Your Priorities is an annual research project that Age UK London conducts in order to increase understanding of the day-to-day issues affecting older people in the capital. By framing the research around eleven distinct issues and seeking the feedback of older Londoners themselves to evaluate their experiences in relation to these issues, Your Priorities really takes into account the cumulative voice of older people in London and contributes towards the knowledge base that Age UK London uses in informing campaigning and programme activities.
This year, nearly 300 participants provided their anonymous feedback on issues ranging from ‘transport’ to ‘condition of neighbourhoods’ and ‘computer access’ to ‘housing’, each providing an assessment of relative happiness with these areas and giving further explanatory details to explain this assessment. Participants also provided anonymous demographics information that enabled comparative analysis of responses across a range of equality characteristics.
The full paper will be used internally to contribute towards future action-planning and decision-making but a small selection of the findings from the research are as follows:
1) There was considerable concern reported across all demographic criteria in relation to ‘condition and tidiness of neighbourhoods’. This was the worst-scoring category by all ranking methods with common issues of fly-tipping, dispersal of uncollected rubbish and poor condition of pavements and roads all being frequently mentioned. Happiness with this issue has deteriorated in time with cuts to public services and has implications moving forward as purse-strings continue to tighten.

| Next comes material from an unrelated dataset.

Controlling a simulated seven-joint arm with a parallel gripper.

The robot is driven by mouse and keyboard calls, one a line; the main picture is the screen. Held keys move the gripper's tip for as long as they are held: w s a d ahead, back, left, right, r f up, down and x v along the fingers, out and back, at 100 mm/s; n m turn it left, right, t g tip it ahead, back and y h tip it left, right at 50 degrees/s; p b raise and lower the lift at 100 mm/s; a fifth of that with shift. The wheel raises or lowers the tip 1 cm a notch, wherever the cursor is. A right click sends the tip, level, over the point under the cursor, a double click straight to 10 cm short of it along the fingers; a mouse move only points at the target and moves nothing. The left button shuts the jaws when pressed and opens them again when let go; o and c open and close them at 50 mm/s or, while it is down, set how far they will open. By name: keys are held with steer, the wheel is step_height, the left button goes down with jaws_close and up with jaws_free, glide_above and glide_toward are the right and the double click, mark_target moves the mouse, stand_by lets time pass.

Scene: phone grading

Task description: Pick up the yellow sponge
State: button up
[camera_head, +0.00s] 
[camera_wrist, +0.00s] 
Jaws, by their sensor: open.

2) Across most of the categories referred to, it is the youngest (55-64) pre-retirement age-cohort who reported the lowest levels of happiness across a number of different issues. Interestingly, this was evident in relation to perceptions of ‘attitudes and behaviour to older people’ and ‘diet and fitness’ despite them being the youngest of our respondents. It would be interesting to look further into whether there is a broader psycho-social element here in relation to attitudes to ageing.
3) Perhaps unsurprisingly, there were notable differences in reported ‘access to and ability to use computers and the internet’ when analysed by age. Whilst this trend is changing year-on-year, the 85+ age-range still report far higher levels of unhappiness in relation to this area. This has clear implications in relation to the ‘digital by default’ trend that pervades many areas of daily life and risks disadvantaging large groups of older people.
4) Concerns in relation to Health & Social Care were remarkably consistent and it is concerning that, with an ageing population, the current situation in relation to getting appointments has been so negatively-reported upon. Long waiting lists and lengthy delays in getting appointments point to an inadequacy in terms of staffing and meeting demand. With an ageing population with potentially a greater demand of health and social care support requirements over time, there is a risk that this problem is only going to become ever more manifest.
Age UK London would like to thank everyone who participated in this Your Priorities study either by directly providing a response or by raising awareness of the project within their organisations’ memberships.